* GIVEN INSTRUCTION
Extract each line of the material that follows exactly and omit its pictures.

-- start MATERIAL PROVIDED --

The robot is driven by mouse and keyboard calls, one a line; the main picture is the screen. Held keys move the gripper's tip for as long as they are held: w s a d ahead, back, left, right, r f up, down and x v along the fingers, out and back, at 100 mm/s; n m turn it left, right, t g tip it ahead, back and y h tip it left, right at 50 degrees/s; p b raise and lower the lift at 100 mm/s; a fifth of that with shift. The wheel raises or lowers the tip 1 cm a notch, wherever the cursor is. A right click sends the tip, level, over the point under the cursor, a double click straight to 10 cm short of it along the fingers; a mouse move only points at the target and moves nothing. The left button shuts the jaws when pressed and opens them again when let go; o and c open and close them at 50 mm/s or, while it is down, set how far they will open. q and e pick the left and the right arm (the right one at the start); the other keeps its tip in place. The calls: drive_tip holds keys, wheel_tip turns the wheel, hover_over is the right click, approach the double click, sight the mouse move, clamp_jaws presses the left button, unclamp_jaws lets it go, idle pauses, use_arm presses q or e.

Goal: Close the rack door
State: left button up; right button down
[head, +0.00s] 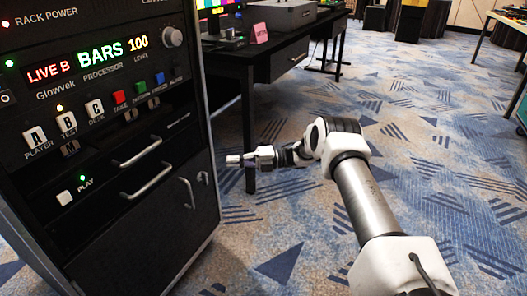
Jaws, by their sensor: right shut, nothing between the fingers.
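The rack (198,75) stands at the left, a tall dark cabinet with a metal edge. Its front has displays, buttons and drawers with metal bar handles. The rack door (140,235) is the dark panel low on the front, with a small upright handle (188,193) near its right side. It looks about in line with the rack front; I cannot tell whether a small gap is left. My right gripper (232,159) is shut and empty, pointing left, just right of the rack and apart from the door as seen here. My left gripper is not in view.
A black desk (262,68) with a grey case (283,14) and a pink card (259,33) stands behind the rack, its leg near my right gripper. Another table (508,18) is at the far right. The patterned carpet is clear in the middle.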

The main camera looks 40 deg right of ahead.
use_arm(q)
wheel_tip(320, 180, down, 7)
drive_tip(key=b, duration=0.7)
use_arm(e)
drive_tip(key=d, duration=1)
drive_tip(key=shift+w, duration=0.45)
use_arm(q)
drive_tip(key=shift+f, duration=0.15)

-- end MATERIAL PROVIDED --

* EXERCISE RESULT
The robot is driven by mouse and keyboard calls, one a line; the main picture is the screen. Held keys move the gripper's tip for as long as they are held: w s a d ahead, back, left, right, r f up, down and x v along the fingers, out and back, at 100 mm/s; n m turn it left, right, t g tip it ahead, back and y h tip it left, right at 50 degrees/s; p b raise and lower the lift at 100 mm/s; a fifth of that with shift. The wheel raises or lowers the tip 1 cm a notch, wherever the cursor is. A right click sends the tip, level, over the point under the cursor, a double click straight to 10 cm short of it along the fingers; a mouse move only points at the target and moves nothing. The left button shuts the jaws when pressed and opens them again when let go; o and c open and close them at 50 mm/s or, while it is down, set how far they will open. q and e pick the left and the right arm (the right one at the start); the other keeps its tip in place. The calls: drive_tip holds keys, wheel_tip turns the wheel, hover_over is the right click, approach the double click, sight the mouse move, clamp_jaws presses the left button, unclamp_jaws lets it go, idle pauses, use_arm presses q or e.

Goal: Close the rack door
State: left button up; right button down
[head, +0.00s] 
Jaws, by their sensor: right shut, nothing between the fingers.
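The rack (198,75) stands at the left, a tall dark cabinet with a metal edge. Its front has displays, buttons and drawers with metal bar handles. The rack door (140,235) is the dark panel low on the front, with a small upright handle (188,193) near its right side. It looks about in line with the rack front; I cannot tell whether a small gap is left. My right gripper (232,159) is shut and empty, pointing left, just right of the rack and apart from the door as seen here. My left gripper is not in view.
A black desk (262,68) with a grey case (283,14) and a pink card (259,33) stands behind the rack, its leg near my right gripper. Another table (508,18) is at the far right. The patterned carpet is clear in the middle.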

The main camera looks 40 deg right of ahead.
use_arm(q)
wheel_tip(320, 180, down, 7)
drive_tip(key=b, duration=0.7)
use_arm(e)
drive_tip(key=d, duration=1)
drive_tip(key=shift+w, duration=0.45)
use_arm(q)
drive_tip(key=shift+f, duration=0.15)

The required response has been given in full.